Meski demikian, Duo wartawan muda ini tetap pahlawan dalam cerita ini karena mereka belajar dari kesalahannya. Sejak peristiwa itu, Woodward dan Beinstein menjadi sangat hati-hati dalam menyimpulkan sesuatu. Mereka bahkan tidak menyimpulkan sebelum fakta-fakta tersusun menjadi sebuah simpulan yang tak terbantahkan. Oleh karena itu, mereka pantas dapat Pulitzer (oh ya, mereka dapat Pulitzer dong terkait investigasi mereka atas Skandal Watergate).

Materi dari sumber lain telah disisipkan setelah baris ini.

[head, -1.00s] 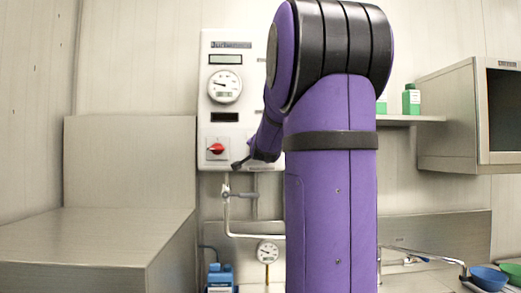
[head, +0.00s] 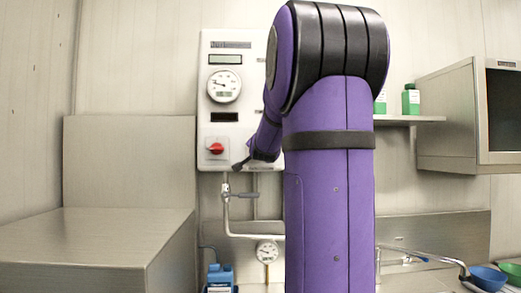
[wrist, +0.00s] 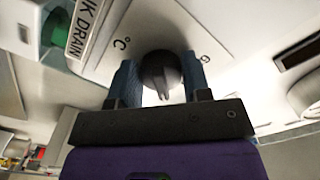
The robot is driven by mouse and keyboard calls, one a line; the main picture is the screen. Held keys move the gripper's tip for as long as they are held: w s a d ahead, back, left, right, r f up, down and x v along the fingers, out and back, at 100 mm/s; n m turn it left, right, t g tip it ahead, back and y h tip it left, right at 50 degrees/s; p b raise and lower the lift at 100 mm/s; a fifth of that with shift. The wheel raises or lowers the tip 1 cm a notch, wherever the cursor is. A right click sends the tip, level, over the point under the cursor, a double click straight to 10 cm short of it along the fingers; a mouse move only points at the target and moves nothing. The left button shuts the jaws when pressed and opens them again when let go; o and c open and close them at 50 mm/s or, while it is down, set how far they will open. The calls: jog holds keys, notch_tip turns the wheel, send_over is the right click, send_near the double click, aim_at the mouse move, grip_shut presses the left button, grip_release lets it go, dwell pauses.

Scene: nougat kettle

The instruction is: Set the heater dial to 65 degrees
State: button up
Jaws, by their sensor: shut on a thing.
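The heater dial is a dark round knob (wrist: 161,72) on a white panel face (wrist: 215,30) in the wrist view. A "°C" mark stands at its left and part of a number at its right. My gripper (wrist: 160,78) is shut on the knob, with one blue-grey finger on each side of it. The dial's pointer and full scale are not clear, so the set value cannot be read. In the head view my purple arm hides the gripper and the dial.
In the head view a white control panel (head: 248,130) on the wall carries a round gauge (head: 224,86) and a red knob (head: 216,148). Pipes run below it. A steel box (head: 100,235) stands at left, a monitor (head: 470,115) at right. The wrist view shows a "DRAIN" label (wrist: 85,30).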

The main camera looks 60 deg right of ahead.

Hal menarik lain adalah tentang sumber anonim yang dimiliki Woodward. Mereka menamainya ‘Deepthroat’, seseorang berpengaruh di jajaran pemerintahan Nixon. Deepthroat menjadi narasumber anonim tetap Woodward, untuk kasus Watergate, dia banyak memberikan informasi termasuk memverifikasi nama 5 orang petinggi Gedung Putih yang menjadi otak skandal Watergate. Belakangan diketahui, Deepthroat adalah Mark Felt, yang saat itu menjabat wakil direktur FBI. Woodward bisa saja mengungkap nama Felt sebagai narasumbernya, namun ia berkeras bahwa kerahasiaan narasumbernya adalah hal yang prinsip. Meski belakangan sejumlah orang menuding sumber-sumber anonim Woodward palsu dan tidak bisa dipertanggungjawabkan, tapi Woodward tidak ambil pusing. Mark Felt saja baru terungkap identitasnya sebagai Deepthroat 31 tahun setelah lengsernya Nixon dari kursi kepresidenan.

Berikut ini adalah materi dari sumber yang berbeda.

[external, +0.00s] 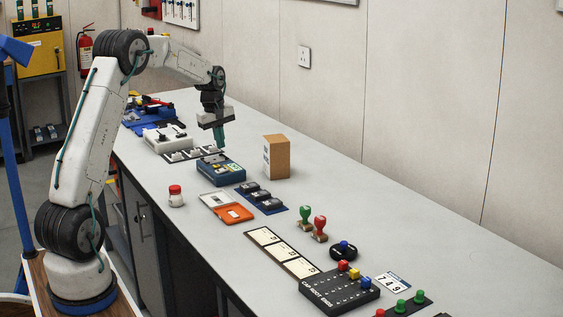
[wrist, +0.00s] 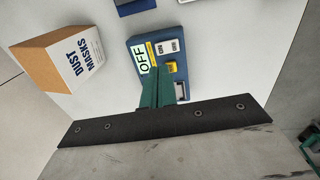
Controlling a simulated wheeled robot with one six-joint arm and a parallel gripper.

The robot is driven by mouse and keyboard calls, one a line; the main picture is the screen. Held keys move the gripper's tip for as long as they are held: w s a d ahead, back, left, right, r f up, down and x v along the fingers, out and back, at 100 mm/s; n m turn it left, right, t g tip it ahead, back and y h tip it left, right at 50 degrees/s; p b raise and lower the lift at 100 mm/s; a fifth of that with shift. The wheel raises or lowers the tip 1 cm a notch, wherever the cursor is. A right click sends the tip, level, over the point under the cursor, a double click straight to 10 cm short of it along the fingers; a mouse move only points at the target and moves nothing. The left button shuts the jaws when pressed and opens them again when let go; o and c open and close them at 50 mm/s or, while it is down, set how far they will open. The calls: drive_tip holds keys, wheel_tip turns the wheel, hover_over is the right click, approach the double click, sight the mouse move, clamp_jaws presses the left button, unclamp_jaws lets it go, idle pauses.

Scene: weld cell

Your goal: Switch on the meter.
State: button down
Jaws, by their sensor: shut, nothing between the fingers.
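The meter is a blue box (external: 222,172) on the bench, in the external view just below my gripper. In the wrist view the meter (wrist: 134,43) shows a label reading OFF, a yellow part and small white-marked parts on its top face. My gripper (external: 219,146) has dark green fingers pointing down over the meter's far edge. In the wrist view the gripper fingers (wrist: 157,88) are together and empty, and they cover part of the meter's lower face. Whether the fingertips touch the meter I cannot tell.
A cardboard box of dust masks (external: 276,157) stands right of the meter; it is left in the wrist view (wrist: 62,56). A white device (external: 167,138) is behind. A blue tray (external: 262,198) and an orange case (external: 234,213) lie in front.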

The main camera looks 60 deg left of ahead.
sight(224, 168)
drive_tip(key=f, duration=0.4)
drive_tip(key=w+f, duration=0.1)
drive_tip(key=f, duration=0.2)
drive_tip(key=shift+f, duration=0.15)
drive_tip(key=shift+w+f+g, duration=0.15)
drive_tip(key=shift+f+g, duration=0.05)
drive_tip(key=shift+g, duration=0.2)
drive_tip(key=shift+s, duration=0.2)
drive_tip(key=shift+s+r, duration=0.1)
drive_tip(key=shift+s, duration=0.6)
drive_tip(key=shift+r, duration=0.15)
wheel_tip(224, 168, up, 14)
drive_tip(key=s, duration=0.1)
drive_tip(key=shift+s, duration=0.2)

Skandal Watergate adalah salah satu skandal dalam riwayat kepresidenan Amerika Serikat (bahkan bisa dikatakan yang terbesar). Amerika Serikat mengalami dua kali upaya pemakzulan presidennya, Andrew Johnson tahun 1868 terkait tindak pemecatan yang dilakukannya kepada menteri pertahanannya yang dianggap tidak sesuai aturan, dan Bill Clinton terkait skandalnya dengan Monica Lewinsky. Dua-duanya batal di tingkat Senat. Nixon terancam pemakzulan jika saja ia tidak segera mundur dari kursi kepresidenannya. Mungkin dia akan bernasib sama dengan dua presiden AS di atas, dimakzulkan tapi urung di tingkat Senat. Tapi, bisa juga dia berhasil dimakzulkan. Kita tidak pernah tahu.

Nixon juga mungkin takkan pernah berpikir mundur jika merasa masih bisa menyelamatkan reputasinya. Pers memiliki andil yang sangat besar dalam mengungkapkan skandal ini. Kerja keras Woodward, Beinstein, wartawan The Post yang lain serta wartawan media lain telah membantu mengungkapkan betapa kecurangan adalah bagian dari pemerintahan Nixon. Pada momen ini kita mendapati pers Amerika Serikat berhadapan dengan pemerintah Amerika Serikat sendiri, berhadapan vis a vis, bukan sebagai underdog pemerintah.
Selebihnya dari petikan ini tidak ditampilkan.